It seems to me that the only places that could fail to keep up would
be the motherboard's chip(set) or one of the controller cards. The
motherboard controller knows the speed of the memory, so it will only
cycle the memory at that speed. The CPU, of course, should be at a lower
priority for bus cycles, so it would just use whatever were left over. There
is no overclocking involved, so that is not an issue here. The machine goes
as fast as it goes and no faster. If it takes longer for it to complete a
task, then that's how long it takes. I don't see that "pushing this system
to do more than it reasonably can" is even possible for me to do. It does
what it does, and it does it when it gets to it. Would I like it to do
things faster? Of course, I would, but what I want does not change physics.
I'm not getting any machine check or overrun messages, either.
Further, because one of the drives is limited to 50 MB/s (Firewire 400)
transfer rates, ZFS really can't go any faster than that drive. Most of the
time, a systat vmstat display during the scrubs showed the MB/s actually
transferred for all four drives as being about the same (~23 - ~35 MB/s).
The scrubs took from 5% to 25% of one core's time, and associated
kernel functions took from 0% to ~9% (combined) from other cores. cmp(1)
took 25% - 35% of one core with associated kernel functions taking 5% - 15%
(combined) from other cores. I used cpuset(1) to keep cmp(1) from bothering
the mprime thread I cared about the most. (Note that mprime runs niced
to 18, so its threads should not slow any of the testing I was doing.) It
really doesn't look to me like an overload situation, but I can try moving
the three USB 3.0 drives to USB 2.0 to slow things down even further. That
leaves still unexplained ZFS's failure to make use of multiple copies for
error correction during the reading of a file or to fix in one scrub
everything that was fixable.
Post by Paul Kraus
Post by Scott Bennett
Script started on Wed Sep 17 01:37:38 2014
[hellas] 101 % time nice +12 cpuset -l 3,0 cmp -z -l /backups/s2C/save/backups.s2A /backups/testmirror/backups.s2A
This is the file the ZFS told you was corrupt, all bets are off.

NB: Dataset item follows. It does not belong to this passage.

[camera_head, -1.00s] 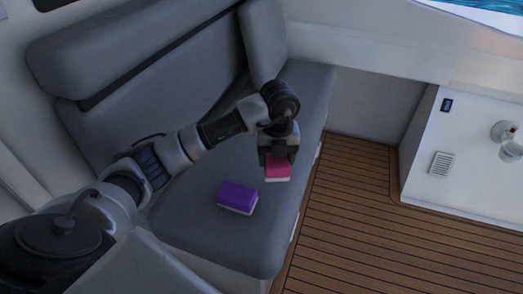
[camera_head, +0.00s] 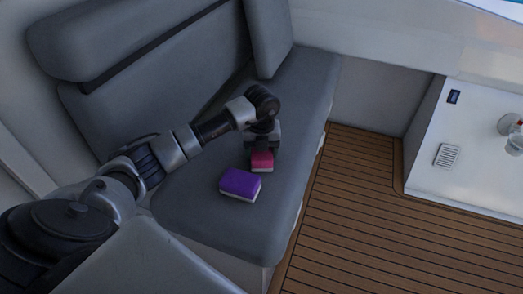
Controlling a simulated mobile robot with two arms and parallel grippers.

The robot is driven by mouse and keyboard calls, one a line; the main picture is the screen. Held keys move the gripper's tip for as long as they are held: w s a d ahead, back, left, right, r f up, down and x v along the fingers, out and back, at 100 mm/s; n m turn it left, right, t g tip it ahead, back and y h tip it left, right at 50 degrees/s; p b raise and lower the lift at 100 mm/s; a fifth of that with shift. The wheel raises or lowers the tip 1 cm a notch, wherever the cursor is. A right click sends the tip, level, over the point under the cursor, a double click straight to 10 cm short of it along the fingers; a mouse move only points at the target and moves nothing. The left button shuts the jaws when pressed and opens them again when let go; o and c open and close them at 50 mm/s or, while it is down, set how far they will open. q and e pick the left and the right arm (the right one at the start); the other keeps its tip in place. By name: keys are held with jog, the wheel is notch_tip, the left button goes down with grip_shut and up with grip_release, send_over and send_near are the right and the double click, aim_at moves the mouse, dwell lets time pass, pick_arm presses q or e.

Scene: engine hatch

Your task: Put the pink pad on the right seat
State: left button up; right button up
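The pink pad (camera_head: 262,161), with a white underside, is at the fingers of my left gripper (camera_head: 263,148), over the grey seat (camera_head: 301,104). The gripper points down from above and behind the pad and hides its far part. The fingers appear to be closed around it. I cannot tell whether the pad touches the seat. A purple pad (camera_head: 240,185) with a white underside lies on the seat just left of and nearer than the pink one. My right gripper is not in view.
The seat has grey backrests (camera_head: 130,42) behind it. Wooden floor (camera_head: 370,205) lies to the right, with a white cabinet (camera_head: 465,135) beyond it. The seat's far right part is clear.

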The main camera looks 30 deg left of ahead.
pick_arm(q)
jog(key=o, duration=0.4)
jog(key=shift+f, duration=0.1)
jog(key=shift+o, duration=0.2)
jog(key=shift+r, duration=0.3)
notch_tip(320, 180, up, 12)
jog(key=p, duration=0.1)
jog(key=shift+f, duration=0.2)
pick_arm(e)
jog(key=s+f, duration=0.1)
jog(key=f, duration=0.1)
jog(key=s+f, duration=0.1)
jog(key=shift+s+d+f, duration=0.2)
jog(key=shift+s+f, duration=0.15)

There should be only one bad block because the scrubs fixed everything
else, right? And that bad block is bad on all four drives, right?
Post by Paul Kraus
<snip>
Post by Scott Bennett
[point made again elsewhere deleted --SB]
ZFS told you that file was corrupt. You are choosing to try to read it.
ZFS used to not even let you try to access a corrupt file but that
behavior was changed to permit people to try to salvage what they could
instead of write it all off.
See what I wrote above. It was a *four-way mirror*, not an unreplicated
pool. It strikes me as extremely unlikely that the *same* blocks would be
damaged on *all four* drives. ZFS ought to be able to identify and provide
the correct version from one or more blocks and checksums.
Post by Paul Kraus
Post by Scott Bennett
[text included in a quotation above deleted here --SB]
I suggest that you are ignoring what ZFS is telling you, specifically
that your system is incapable of reliably write to and reading from
_any_ of the four drives you are trying to use and that there is a
corrupt file due to this and here it the name of that corrupt file.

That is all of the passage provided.